While many banks would not consider a client list like this a great source of profits, American Indian National has been able to turn a tidy profit with it. Through the first four months of this year, the last period with available figures, the bank earned $249,928, compared with $113,681 for the same period in 1980 (previous losses carried over, offsetting any tax liability that year). And while deposits at other banks in the Washington area have been increasing about 10 percent a year, American Indian National's deposits went up 106 percent , from $12.3 million to $25.5 million. Its return on stockholders' equity reached 35 percent.

And for the last two years, the bank has done all this while holding its prime interest rate at 12.5 percent (though few loans are made at prime), compared with the 19 and 20 percent rates charged by most other banks. At the same time, it has to pay as much as 18 percent for some of its money.

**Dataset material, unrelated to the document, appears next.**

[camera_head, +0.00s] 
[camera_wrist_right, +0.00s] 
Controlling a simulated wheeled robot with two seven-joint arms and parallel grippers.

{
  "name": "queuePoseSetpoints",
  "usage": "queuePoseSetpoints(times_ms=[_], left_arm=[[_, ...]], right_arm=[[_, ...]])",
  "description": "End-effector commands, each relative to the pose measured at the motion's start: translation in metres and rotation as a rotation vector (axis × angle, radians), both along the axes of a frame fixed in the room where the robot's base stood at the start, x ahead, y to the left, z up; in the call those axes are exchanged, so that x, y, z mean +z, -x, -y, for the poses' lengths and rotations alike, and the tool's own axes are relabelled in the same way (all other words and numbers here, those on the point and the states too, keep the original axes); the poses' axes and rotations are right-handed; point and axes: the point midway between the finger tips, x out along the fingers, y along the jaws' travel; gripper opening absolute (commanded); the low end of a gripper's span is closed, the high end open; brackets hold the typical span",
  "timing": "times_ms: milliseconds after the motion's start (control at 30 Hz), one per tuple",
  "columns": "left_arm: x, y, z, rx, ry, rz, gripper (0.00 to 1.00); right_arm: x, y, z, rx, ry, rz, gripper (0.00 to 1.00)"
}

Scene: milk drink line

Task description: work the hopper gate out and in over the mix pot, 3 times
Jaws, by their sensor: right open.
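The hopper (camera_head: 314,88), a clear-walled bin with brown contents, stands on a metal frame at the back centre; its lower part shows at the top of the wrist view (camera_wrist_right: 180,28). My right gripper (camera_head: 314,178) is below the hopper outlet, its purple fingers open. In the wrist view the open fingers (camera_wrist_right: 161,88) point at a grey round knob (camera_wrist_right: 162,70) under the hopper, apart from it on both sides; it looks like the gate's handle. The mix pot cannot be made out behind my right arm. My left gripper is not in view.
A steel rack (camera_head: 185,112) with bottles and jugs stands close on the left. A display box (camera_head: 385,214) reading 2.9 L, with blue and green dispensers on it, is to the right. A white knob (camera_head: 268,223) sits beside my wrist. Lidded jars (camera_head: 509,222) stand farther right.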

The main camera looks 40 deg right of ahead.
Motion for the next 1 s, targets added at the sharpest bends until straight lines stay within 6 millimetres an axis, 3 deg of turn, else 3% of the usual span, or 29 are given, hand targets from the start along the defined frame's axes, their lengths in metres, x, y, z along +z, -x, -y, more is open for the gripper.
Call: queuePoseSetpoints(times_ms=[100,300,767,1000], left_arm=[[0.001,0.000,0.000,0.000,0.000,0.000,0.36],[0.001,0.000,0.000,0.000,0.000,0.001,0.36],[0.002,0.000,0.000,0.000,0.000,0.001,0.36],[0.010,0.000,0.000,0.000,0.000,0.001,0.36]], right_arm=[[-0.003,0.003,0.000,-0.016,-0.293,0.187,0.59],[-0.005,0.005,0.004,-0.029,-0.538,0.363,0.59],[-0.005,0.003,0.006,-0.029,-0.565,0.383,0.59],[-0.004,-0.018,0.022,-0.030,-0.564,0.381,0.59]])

Currently, the bank has a loan portfolio totaling $3.5 million. A large proportion of its assets are invested in federal government securities. At present, the bank's asset picture enables it to make loans up to $240,000 per customer, says Conley Ricker, its chief executive officer. Eventually, he added , he would like to see this limit reach $1 million.

The turnaround of the last three years started, says Richard West, chairman of the board, when the bank started tightening up requirements for some of the "soggy" loans that weren't being paid back.

"In the beginning," Mr. West acknowledges, "we made a lot of loans without knowing which ones would be the easiest to suprevise from here. . . . So we have made it clear that except for individual ventures in the D.C. area and the four states around our Albuquerque office, we have backed off." The four states around that loan production office are New Mexico, Arizona, Utah, and Colorado.

Laws prohibiting interstate branching prevent the bank from using that office for anything but processing business and personal loan applications.If those laws are changed, West said, the bank would like to open more branches around the US to serve additional tribes.

The bank is also keeping closer tabs on its loans, West says, by "using collateral to compensate for the distance . . . as long as it's not on the hoof." Collateral is usually heavy equipment or buildings.

Most of the bank's Indian deposits do not come from individuals, he points out, but from tribes or groups of tribes.

"There is no question that the members of Indian tribes are on the bottom of any socio-economic ladder ever devised," he says. "But, by the same token, there are tribes with large assets looking for ways to invest them in such a way as to generate a return." The return they are aiming for, he added, is stronger businesses that provide jobs and income for tribe members.

When the bank was founded in 1973, West notes, the federal government was beginning "some of the most imaginative concepts in the Indian area in 20 years." A number of financing plans, involving both the government and the private sector, were set up to provide money for Indian development. Yet there was no Indian-controlled institution in Washington to keep track of what money was available and help it find its way to the tribes.

Thus, representatives of a number of tribes, including the Yakimas, Unitahs, Utes, and Koniags, founded the American Indian National Bank. Today, it is still owned by these and other tribes and some 365 additional shareholders, including Indian organizations and individual Indians.

Barbara Hughes, marketing officer for the bank's metropolitan division, adds, however, that "you don't have to be Indian to bank at American Indian National."

To prove this, she has been heading the bank's aggressive effort to find business in the Washington area. Much of this effort has been aimed at minority entrepreneurs. to help reach these people, as well as nonprofit and community organizations, the bank has been holding seminars and meetings to answer general business questions and help deal with specific financing issues.

While American Indian National was founded at a time of expanding federal assistance, Mr. West is concerned that the current wave of budget cuts will hit some tribes just as they are starting to see the greatest benefit from the assistance. Cuts in such agencies and offices as the Bureau of Indian Affairs, Economic development Administration, department of Housing and Urban development , and the Comprehensive Employment and Training Act (CETA) will be heavily felt in "Indian country," West said.